[WHAT IS EXPECTED] Repeat every line, exactly, from the very first through the one where "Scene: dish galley" appears. Add nothing else.
____________________
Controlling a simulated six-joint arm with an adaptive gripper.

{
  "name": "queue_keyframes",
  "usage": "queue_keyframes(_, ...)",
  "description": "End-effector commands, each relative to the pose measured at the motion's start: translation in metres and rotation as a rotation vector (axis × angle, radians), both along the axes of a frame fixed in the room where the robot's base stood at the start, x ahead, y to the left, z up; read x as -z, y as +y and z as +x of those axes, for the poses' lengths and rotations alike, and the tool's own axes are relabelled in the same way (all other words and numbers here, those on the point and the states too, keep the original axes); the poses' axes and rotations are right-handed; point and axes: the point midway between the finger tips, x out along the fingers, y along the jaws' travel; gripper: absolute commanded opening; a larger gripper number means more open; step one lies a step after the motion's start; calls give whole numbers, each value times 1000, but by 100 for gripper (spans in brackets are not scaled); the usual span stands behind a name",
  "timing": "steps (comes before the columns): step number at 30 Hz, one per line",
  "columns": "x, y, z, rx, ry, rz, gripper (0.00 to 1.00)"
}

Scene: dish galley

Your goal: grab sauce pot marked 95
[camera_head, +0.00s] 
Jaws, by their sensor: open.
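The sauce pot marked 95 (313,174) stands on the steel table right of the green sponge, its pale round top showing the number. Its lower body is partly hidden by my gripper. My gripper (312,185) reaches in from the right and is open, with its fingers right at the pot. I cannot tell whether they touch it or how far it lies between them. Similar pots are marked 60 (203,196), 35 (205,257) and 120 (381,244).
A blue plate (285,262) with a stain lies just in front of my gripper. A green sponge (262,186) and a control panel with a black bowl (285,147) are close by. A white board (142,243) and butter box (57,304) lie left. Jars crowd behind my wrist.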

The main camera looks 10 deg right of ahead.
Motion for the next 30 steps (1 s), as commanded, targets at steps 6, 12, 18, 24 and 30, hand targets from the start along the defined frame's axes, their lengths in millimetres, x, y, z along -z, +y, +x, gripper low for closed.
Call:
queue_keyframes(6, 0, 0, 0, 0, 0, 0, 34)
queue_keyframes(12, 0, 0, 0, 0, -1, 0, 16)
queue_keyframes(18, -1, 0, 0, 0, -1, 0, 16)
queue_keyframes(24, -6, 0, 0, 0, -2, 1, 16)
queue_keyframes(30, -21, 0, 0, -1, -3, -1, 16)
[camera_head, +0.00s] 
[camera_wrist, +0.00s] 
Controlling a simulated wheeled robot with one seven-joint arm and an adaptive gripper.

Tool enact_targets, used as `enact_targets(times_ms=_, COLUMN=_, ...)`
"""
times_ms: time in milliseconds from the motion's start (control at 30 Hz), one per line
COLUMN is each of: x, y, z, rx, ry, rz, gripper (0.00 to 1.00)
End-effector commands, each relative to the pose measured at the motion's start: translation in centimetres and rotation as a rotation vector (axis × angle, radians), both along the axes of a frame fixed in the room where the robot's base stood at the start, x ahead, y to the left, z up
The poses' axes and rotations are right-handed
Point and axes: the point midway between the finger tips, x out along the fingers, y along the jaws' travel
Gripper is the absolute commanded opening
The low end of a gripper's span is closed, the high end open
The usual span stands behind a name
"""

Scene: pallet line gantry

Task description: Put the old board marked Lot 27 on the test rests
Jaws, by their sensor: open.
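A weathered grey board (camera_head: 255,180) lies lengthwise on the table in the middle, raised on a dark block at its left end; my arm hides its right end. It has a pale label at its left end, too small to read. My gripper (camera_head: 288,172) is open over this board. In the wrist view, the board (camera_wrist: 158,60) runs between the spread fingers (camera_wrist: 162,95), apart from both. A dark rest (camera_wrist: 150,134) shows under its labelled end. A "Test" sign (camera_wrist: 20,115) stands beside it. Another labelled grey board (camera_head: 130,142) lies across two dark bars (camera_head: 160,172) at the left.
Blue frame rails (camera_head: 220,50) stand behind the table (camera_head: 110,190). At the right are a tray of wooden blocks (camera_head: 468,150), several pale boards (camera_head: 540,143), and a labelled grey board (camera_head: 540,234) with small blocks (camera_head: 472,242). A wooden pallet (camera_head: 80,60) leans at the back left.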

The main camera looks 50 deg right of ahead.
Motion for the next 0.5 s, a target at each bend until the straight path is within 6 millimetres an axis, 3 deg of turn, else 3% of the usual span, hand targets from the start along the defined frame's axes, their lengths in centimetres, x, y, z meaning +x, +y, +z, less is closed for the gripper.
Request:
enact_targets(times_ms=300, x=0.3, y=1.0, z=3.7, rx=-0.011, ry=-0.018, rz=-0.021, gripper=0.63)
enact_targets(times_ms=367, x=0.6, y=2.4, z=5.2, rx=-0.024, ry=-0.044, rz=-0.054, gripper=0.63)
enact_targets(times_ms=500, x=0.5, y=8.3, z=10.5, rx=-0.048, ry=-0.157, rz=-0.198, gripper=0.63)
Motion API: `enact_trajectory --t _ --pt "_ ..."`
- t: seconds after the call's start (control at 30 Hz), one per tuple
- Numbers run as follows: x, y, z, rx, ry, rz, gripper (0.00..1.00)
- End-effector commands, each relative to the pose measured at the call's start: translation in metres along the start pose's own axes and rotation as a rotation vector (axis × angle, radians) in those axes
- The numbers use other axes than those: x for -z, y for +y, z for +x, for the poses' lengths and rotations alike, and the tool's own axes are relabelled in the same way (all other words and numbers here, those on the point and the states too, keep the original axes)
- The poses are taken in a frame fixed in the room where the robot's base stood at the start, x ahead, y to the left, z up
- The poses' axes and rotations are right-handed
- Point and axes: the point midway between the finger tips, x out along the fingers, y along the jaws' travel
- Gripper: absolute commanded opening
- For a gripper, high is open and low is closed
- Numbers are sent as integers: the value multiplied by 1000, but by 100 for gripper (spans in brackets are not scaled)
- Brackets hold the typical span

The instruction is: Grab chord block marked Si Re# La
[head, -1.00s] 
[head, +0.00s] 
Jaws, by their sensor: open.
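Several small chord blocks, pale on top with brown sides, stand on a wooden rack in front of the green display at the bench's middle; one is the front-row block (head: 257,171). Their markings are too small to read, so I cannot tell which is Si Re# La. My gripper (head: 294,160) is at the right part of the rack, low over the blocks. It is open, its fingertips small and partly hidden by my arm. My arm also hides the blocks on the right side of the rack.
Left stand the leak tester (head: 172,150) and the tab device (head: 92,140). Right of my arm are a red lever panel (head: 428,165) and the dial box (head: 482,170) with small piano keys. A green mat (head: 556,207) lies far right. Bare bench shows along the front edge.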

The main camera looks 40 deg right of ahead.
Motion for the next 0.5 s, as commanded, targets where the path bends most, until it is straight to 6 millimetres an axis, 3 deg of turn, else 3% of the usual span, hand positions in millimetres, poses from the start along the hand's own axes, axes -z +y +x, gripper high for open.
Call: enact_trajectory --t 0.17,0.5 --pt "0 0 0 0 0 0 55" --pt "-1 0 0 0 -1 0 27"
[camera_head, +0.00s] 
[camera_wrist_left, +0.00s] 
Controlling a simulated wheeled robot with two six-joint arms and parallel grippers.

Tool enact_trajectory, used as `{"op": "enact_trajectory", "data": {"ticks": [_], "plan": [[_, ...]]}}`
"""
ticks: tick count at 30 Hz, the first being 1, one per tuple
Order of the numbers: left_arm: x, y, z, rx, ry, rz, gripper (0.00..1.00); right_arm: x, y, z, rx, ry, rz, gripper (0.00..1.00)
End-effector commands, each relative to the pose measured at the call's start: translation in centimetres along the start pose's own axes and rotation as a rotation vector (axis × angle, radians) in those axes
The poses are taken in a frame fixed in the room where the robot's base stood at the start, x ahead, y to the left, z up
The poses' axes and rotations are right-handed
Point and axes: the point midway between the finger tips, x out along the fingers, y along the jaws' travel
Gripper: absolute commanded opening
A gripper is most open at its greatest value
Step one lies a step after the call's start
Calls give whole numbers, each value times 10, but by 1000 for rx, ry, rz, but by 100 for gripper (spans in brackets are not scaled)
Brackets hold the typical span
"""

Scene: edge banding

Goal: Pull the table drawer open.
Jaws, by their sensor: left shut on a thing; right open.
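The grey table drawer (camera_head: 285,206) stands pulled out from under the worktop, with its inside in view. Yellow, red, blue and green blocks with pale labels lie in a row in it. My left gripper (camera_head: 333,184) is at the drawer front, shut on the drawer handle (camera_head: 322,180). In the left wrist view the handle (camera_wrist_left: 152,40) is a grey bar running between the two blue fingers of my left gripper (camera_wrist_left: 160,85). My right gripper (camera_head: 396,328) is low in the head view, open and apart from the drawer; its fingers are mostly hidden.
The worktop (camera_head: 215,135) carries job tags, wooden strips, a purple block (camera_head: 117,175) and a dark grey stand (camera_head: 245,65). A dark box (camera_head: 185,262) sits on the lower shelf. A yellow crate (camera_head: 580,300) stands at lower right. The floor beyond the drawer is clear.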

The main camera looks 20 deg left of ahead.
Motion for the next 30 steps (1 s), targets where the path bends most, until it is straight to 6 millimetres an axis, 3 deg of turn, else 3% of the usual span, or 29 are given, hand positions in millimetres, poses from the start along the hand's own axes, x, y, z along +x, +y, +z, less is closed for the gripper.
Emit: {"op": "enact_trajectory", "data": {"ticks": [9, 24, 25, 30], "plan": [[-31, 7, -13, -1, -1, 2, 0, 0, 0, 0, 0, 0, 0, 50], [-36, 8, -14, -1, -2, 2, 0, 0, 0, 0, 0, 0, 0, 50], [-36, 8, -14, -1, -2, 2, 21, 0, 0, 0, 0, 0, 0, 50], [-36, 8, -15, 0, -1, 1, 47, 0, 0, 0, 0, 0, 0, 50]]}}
____________________
[ANSWER TO THE TASK]
Controlling a simulated six-joint arm with an adaptive gripper.

{
  "name": "queue_keyframes",
  "usage": "queue_keyframes(_, ...)",
  "description": "End-effector commands, each relative to the pose measured at the motion's start: translation in metres and rotation as a rotation vector (axis × angle, radians), both along the axes of a frame fixed in the room where the robot's base stood at the start, x ahead, y to the left, z up; read x as -z, y as +y and z as +x of those axes, for the poses' lengths and rotations alike, and the tool's own axes are relabelled in the same way (all other words and numbers here, those on the point and the states too, keep the original axes); the poses' axes and rotations are right-handed; point and axes: the point midway between the finger tips, x out along the fingers, y along the jaws' travel; gripper: absolute commanded opening; a larger gripper number means more open; step one lies a step after the motion's start; calls give whole numbers, each value times 1000, but by 100 for gripper (spans in brackets are not scaled); the usual span stands behind a name",
  "timing": "steps (comes before the columns): step number at 30 Hz, one per line",
  "columns": "x, y, z, rx, ry, rz, gripper (0.00 to 1.00)"
}

Scene: dish galley

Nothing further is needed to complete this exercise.